From stewardship projects to exploring our National Parks, my time at Environmental Learning for Kids (ELK) has been life-changing. The number of adventures I’ve gone on and the amount of memories I’ve made is immeasurable. The biggest trip I’ve taken in my life thus far was with ELK. During spring break of my junior year in high school, ELK created an alternative spring break program. This trip included journeying to three National Parks - Zion, Arches, and the Grand Canyon. I convinced my friends to join as well – because who doesn't want to visit cool places like that with their friends?
Our time at Zion was nonstop, from beautifying service projects, to meeting with National Park Service Rangers, but the most impactful part of this portion was the hike to the Emerald Pools. The hike was rigorous, but we pushed on until we were finally greeted by a huge mountaintop and waterfall. Suddenly, it was as if time had slowed down and everything else had faded into the background – as I gawked at the sheer beauty before me. I had gone from my small Montbello neighborhood to being able to be here in this moment. And to some people, this would have just been another sight to see. But for me, a kid who’s only natural wonders had been viewed courtesy of his television or by word of mouth, this moment was everything.
Growing up, my perception of the Grand Canyon was not much more beyond the place where Wile E. Coyote and the Road Runner would often duke it out. That first look left me speechless. It was so vast and beautiful that part of me didn’t genuinely believe it to be real. At that moment, I truly understood why conserving these parks is so important for everyone to be able to enjoy. The one sentence I could get out was: “Man could not think to make anything as beautiful as what we are seeing at this moment.”
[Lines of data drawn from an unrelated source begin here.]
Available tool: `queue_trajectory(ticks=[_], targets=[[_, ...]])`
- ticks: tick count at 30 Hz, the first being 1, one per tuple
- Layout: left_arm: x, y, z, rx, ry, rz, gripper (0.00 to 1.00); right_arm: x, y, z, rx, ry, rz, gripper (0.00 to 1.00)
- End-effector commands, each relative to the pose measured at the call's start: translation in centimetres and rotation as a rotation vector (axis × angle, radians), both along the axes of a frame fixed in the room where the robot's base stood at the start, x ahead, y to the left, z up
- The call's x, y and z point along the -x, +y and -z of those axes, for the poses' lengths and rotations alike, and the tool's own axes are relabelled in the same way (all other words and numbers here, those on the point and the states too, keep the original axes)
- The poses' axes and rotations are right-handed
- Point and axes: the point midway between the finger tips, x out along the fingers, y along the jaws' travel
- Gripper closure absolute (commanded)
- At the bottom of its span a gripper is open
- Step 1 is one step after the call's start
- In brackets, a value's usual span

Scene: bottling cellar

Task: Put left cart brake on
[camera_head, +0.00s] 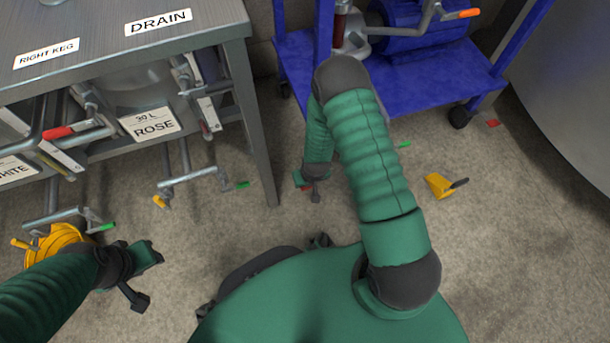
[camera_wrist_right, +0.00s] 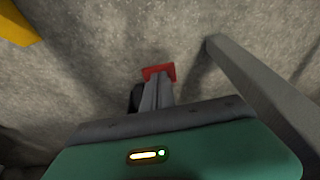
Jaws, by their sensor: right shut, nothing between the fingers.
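A red pedal-like plate (camera_wrist_right: 158,72) is just past the fingertips of my right gripper (camera_wrist_right: 156,90) in the right wrist view. I cannot tell whether they touch. A dark round part (camera_wrist_right: 135,97), perhaps a wheel, shows beside the fingers. In the head view my right gripper (camera_head: 315,192) is shut and empty, low near the floor, with a bit of red (camera_head: 305,188) beside it. The blue cart (camera_head: 430,85) stands behind my right arm, which hides part of it. My left gripper (camera_head: 140,285) hangs at the lower left; its finger opening is unclear.
A grey table (camera_head: 120,55) with keg labels fills the left; its leg (camera_head: 262,150) stands close to my right gripper and shows in the wrist view (camera_wrist_right: 265,95). A yellow object (camera_head: 438,186) lies on the floor at right. A yellow part (camera_head: 60,240) is near my left arm.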

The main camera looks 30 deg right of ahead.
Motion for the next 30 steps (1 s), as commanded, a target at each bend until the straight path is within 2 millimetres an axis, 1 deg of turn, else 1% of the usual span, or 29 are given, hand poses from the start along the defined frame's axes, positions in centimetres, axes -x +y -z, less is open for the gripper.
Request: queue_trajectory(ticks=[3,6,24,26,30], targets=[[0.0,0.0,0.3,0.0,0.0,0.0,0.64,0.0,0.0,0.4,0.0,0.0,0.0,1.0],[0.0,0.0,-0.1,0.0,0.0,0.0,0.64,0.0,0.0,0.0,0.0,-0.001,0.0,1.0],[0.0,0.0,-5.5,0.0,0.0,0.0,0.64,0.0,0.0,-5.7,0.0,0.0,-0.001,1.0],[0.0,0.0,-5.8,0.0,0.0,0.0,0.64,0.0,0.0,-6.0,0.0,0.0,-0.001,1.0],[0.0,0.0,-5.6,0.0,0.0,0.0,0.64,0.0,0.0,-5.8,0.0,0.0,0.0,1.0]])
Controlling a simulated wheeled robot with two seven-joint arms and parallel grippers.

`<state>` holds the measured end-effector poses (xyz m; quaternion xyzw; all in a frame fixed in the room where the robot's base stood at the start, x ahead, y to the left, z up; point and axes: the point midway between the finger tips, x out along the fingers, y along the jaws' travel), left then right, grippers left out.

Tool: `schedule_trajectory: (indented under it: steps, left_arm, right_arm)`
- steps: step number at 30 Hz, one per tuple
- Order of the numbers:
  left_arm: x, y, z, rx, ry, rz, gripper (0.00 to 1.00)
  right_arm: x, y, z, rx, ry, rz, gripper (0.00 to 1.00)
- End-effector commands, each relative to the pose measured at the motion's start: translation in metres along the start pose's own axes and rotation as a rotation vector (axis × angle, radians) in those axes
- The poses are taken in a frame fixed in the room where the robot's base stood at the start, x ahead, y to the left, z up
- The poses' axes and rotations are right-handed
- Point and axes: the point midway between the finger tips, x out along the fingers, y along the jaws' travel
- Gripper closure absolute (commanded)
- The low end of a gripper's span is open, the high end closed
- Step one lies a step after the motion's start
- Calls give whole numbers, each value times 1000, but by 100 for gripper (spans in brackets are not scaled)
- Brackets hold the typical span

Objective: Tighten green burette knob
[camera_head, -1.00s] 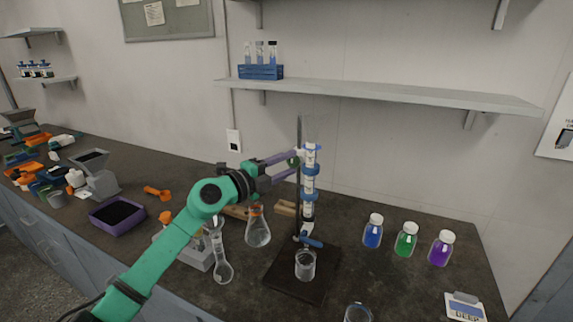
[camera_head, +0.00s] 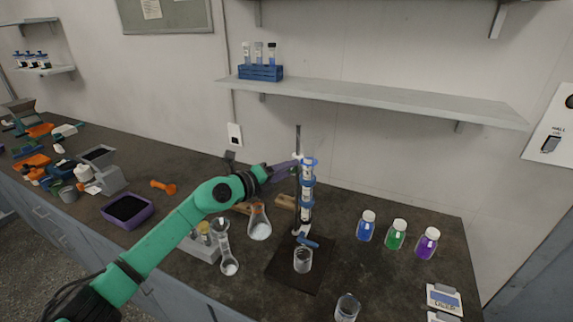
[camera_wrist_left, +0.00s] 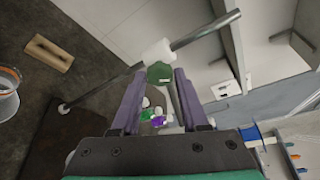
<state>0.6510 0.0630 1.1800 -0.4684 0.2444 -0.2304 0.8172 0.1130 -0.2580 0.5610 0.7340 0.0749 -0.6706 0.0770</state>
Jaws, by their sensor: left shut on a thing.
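The burette (camera_head: 306,190) stands upright on its stand, with blue clamps along it and a dark base (camera_head: 290,272). The green knob (camera_wrist_left: 160,73) shows in the left wrist view beside a white clamp block (camera_wrist_left: 157,52) on the metal rod. My left gripper (camera_wrist_left: 159,77) has its purple fingers on either side of the green knob, shut on it. In the head view my left gripper (camera_head: 297,166) reaches the upper part of the burette from the left and hides the knob there. My right gripper is not in view.
A beaker (camera_head: 303,260) stands on the stand base. An orange-necked flask (camera_head: 259,222) and a volumetric flask (camera_head: 227,252) stand left of it, close to my arm. Blue (camera_head: 366,226), green (camera_head: 397,234) and purple (camera_head: 427,243) bottles stand right. A shelf (camera_head: 370,100) hangs above.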

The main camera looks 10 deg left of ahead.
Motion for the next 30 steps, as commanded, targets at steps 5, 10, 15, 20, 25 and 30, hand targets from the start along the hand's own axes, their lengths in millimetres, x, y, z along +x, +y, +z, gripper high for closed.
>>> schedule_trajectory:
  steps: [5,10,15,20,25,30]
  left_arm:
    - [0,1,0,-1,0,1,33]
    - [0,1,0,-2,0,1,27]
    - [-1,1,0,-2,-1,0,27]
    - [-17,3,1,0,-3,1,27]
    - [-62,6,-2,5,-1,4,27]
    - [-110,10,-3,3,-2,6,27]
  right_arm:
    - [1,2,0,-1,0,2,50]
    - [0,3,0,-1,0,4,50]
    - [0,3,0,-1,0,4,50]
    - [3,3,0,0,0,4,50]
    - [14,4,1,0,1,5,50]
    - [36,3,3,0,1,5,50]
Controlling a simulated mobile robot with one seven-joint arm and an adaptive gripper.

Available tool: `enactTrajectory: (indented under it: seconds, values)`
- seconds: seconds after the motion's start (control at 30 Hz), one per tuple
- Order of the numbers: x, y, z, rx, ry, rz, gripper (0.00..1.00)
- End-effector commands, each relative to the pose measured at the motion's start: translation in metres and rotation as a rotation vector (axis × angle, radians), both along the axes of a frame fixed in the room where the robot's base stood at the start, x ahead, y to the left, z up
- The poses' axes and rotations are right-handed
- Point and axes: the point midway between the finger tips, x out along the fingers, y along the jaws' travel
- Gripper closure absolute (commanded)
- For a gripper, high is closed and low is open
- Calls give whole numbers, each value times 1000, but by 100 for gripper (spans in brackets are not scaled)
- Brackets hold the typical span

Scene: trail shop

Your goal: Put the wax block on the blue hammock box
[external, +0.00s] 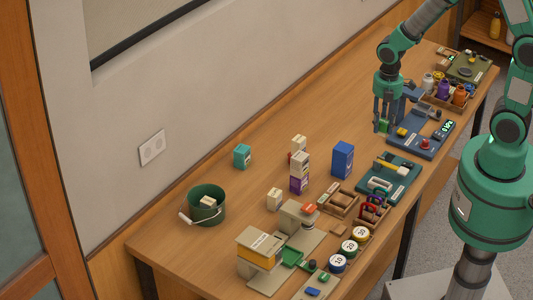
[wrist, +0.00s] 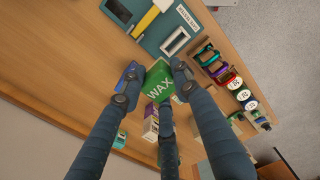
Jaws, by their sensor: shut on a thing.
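My gripper (external: 384,122) is shut on the green wax block (external: 384,127), over the table's right part beside the blue-grey scale station. In the wrist view the block (wrist: 159,84) shows its "WAX" lettering between the fingers of my gripper (wrist: 154,86). The blue hammock box (external: 343,160) stands upright on the table, to the left of and nearer the camera than my gripper, apart from it. In the wrist view, a blue shape that looks like this box (wrist: 132,71) is partly hidden behind the left finger.
A wooden crate (external: 342,204), colored round tins (external: 349,247) and a green bucket (external: 207,204) are nearer. The table (external: 340,115) is bare behind the blue box.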

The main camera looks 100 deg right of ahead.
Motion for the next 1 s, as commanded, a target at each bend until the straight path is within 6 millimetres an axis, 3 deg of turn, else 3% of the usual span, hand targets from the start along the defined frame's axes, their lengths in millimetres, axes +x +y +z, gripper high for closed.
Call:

Prior to my time with ELK, I had no idea about these National Parks. I had no idea that there were so many career opportunities in these spaces. Most importantly, I didn’t know that they belonged to me. I had been deceived into thinking these activities weren’t meant for me. I am not alone in this as I have seen even within my own community, people who look like me shying away from the outdoors because we are not properly represented. My experience during this spring break trip and my six years as an ELK student changed my life. Prior to joining ELK, I wanted to be a psychologist. Now I’m majoring in Environmental Science because ELK cultivated my love for the outdoors that I never thought I had.